Manipulation episode records
- - -

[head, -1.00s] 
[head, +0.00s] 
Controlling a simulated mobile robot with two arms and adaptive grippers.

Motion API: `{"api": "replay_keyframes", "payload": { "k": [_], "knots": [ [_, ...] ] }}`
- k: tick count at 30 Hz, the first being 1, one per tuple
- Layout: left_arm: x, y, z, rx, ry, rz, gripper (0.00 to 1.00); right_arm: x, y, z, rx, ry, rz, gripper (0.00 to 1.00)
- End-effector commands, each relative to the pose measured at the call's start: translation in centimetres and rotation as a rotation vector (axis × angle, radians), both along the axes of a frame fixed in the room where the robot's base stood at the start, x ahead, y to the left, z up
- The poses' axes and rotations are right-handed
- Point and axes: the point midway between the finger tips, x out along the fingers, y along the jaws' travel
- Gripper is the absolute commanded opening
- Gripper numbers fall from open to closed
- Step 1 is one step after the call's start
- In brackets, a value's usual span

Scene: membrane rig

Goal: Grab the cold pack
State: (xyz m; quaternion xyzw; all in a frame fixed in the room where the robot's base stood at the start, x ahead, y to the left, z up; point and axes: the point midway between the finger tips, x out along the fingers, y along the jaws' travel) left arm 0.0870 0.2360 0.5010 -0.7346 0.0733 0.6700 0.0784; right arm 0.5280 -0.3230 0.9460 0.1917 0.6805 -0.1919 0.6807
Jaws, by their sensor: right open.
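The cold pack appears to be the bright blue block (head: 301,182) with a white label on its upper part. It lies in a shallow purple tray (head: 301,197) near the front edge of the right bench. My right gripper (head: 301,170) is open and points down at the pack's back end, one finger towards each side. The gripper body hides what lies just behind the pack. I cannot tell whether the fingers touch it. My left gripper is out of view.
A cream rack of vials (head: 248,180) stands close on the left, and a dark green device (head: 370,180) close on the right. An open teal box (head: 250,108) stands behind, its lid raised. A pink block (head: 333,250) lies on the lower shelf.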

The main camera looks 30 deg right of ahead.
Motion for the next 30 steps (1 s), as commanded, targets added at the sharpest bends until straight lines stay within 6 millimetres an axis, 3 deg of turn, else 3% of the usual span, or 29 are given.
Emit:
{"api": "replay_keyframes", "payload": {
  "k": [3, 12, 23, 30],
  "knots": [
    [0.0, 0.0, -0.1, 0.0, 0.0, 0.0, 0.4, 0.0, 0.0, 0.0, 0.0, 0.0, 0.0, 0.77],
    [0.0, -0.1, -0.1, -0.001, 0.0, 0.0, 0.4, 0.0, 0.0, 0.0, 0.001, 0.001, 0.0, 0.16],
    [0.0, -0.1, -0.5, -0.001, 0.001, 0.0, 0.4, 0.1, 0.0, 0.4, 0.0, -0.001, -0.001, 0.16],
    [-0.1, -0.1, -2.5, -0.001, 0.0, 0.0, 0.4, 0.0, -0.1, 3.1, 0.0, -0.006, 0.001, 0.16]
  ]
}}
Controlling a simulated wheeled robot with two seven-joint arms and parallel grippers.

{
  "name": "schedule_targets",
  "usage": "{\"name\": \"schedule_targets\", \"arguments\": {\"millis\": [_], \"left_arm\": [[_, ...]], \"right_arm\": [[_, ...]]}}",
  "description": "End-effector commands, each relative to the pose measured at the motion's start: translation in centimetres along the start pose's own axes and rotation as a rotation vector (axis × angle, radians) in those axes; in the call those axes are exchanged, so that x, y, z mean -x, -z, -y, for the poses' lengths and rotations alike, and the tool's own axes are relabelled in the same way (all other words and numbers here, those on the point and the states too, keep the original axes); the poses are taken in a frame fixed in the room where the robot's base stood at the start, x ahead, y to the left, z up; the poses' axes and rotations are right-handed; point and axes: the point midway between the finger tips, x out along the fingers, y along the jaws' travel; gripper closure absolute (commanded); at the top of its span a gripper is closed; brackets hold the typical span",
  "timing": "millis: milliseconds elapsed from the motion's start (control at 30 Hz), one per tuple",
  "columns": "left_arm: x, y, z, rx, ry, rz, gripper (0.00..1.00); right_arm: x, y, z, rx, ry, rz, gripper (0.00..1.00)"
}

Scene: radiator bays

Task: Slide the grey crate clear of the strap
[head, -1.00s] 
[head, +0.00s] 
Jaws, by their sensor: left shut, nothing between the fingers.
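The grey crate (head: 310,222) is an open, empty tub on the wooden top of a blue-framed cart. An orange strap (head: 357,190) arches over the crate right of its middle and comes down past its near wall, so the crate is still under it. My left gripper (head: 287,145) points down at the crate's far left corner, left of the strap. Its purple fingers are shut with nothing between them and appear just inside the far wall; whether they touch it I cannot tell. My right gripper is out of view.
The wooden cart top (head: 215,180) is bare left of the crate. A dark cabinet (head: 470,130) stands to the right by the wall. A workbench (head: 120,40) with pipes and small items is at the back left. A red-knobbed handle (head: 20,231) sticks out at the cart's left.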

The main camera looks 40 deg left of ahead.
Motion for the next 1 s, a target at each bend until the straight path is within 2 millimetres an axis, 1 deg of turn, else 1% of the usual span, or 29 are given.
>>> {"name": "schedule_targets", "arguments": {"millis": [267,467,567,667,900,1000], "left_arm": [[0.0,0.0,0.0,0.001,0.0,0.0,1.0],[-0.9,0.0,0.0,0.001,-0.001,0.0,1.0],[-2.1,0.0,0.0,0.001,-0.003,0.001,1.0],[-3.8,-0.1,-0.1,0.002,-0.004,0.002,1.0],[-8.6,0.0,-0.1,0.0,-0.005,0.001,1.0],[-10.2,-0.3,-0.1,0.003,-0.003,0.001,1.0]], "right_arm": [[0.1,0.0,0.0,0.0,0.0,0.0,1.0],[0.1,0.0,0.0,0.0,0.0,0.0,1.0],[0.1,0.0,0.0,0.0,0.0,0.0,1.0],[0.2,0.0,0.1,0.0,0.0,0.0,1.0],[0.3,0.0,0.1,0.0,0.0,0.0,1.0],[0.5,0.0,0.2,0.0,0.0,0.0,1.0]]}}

- - -

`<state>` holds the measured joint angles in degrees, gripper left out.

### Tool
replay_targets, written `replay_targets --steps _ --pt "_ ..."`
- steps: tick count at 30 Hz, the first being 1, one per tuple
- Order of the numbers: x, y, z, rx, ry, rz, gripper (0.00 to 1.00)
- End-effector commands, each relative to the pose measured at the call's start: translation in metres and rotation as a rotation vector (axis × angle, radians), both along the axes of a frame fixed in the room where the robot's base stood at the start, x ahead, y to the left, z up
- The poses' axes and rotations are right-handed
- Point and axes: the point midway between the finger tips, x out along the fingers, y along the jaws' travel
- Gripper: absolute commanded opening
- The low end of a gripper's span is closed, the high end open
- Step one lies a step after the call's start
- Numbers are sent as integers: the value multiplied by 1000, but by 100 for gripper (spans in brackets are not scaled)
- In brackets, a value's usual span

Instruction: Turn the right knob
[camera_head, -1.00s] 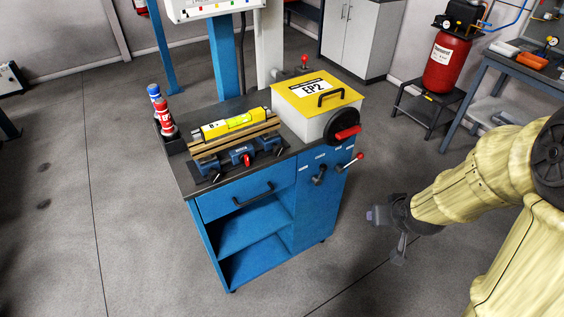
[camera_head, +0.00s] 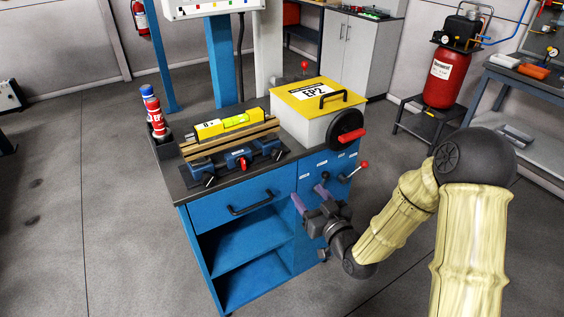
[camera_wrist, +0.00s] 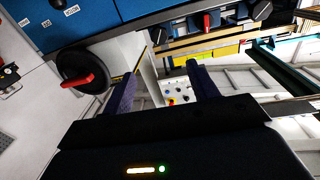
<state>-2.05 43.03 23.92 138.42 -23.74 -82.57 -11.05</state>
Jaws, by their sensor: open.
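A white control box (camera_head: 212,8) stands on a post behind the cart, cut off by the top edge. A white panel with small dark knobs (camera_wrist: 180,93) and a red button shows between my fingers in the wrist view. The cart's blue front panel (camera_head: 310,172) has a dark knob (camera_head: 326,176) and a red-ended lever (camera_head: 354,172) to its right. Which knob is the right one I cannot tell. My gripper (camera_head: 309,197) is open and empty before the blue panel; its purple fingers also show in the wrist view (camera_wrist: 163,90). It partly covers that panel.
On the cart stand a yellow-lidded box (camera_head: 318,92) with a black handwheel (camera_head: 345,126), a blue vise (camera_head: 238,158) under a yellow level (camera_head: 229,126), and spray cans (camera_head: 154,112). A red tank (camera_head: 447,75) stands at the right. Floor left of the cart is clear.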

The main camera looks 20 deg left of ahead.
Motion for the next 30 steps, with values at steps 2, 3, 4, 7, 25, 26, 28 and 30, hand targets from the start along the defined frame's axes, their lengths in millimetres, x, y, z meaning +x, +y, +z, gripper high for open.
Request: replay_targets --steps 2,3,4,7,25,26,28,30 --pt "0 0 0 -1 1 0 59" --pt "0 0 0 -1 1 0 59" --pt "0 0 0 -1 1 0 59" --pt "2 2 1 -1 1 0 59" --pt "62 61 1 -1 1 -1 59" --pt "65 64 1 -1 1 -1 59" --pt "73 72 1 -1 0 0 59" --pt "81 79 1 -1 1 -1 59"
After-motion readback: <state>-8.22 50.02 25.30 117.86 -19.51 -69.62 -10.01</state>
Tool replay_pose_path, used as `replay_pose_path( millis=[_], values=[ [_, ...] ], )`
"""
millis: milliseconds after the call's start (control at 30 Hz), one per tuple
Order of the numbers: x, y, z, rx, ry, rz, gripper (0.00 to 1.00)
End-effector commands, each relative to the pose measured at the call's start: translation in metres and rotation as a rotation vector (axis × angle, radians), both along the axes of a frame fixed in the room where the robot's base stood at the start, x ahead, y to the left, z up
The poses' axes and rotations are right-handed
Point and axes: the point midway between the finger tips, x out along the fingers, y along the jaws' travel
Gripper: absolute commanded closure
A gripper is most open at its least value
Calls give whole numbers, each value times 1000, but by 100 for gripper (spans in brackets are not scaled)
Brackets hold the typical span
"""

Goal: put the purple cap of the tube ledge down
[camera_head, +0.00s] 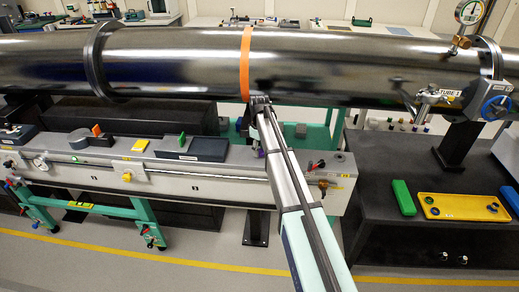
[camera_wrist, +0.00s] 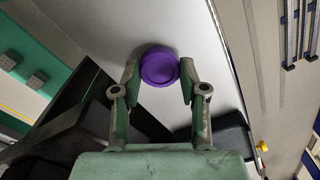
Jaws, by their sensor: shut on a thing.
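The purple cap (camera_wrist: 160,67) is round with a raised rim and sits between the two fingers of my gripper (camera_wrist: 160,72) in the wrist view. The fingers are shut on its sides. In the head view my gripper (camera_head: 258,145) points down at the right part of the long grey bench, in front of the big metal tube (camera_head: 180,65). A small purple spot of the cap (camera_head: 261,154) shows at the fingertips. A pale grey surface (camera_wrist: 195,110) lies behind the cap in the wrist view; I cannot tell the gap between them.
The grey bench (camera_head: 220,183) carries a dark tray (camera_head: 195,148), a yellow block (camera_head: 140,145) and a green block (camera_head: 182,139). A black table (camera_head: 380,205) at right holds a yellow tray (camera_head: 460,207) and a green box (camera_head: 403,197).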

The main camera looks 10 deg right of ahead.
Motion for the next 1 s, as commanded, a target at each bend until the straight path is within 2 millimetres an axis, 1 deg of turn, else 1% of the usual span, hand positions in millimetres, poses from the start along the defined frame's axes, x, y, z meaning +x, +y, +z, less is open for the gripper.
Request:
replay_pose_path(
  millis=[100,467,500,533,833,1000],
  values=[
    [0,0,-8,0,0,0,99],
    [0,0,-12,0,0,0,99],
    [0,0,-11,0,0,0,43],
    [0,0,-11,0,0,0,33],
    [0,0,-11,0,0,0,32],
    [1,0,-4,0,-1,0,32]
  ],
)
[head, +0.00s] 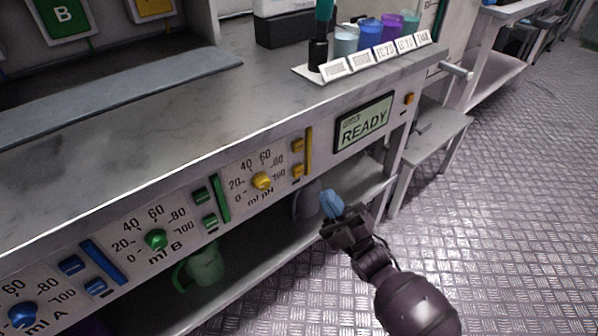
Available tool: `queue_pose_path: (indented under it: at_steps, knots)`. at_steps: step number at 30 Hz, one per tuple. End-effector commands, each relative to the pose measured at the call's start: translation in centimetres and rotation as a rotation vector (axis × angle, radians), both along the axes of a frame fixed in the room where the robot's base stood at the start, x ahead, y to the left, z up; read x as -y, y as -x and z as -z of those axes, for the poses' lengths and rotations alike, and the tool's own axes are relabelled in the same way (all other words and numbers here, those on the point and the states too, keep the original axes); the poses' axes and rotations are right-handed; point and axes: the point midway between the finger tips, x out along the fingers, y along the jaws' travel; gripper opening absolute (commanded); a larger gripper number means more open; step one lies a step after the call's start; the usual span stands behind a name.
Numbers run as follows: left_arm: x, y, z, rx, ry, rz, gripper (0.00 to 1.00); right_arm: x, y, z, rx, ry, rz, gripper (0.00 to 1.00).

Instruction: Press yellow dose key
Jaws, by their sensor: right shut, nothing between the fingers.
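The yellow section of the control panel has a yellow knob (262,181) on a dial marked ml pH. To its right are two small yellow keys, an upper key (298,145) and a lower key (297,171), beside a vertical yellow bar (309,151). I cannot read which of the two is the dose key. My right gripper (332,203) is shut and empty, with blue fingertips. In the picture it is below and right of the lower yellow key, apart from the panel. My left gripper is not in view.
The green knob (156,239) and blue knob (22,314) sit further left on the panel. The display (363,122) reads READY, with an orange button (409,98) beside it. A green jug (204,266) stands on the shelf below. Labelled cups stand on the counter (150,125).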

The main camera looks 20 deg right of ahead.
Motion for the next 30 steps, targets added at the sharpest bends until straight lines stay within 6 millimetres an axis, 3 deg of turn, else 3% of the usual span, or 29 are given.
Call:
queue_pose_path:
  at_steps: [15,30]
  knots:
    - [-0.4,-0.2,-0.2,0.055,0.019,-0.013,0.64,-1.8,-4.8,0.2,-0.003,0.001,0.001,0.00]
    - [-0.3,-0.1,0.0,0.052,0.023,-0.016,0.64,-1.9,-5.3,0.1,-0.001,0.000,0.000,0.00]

- - -

What the task requires. Among the lines of the listing, how many hold the string "looks"? Respond with only the number.

Expected answer. 5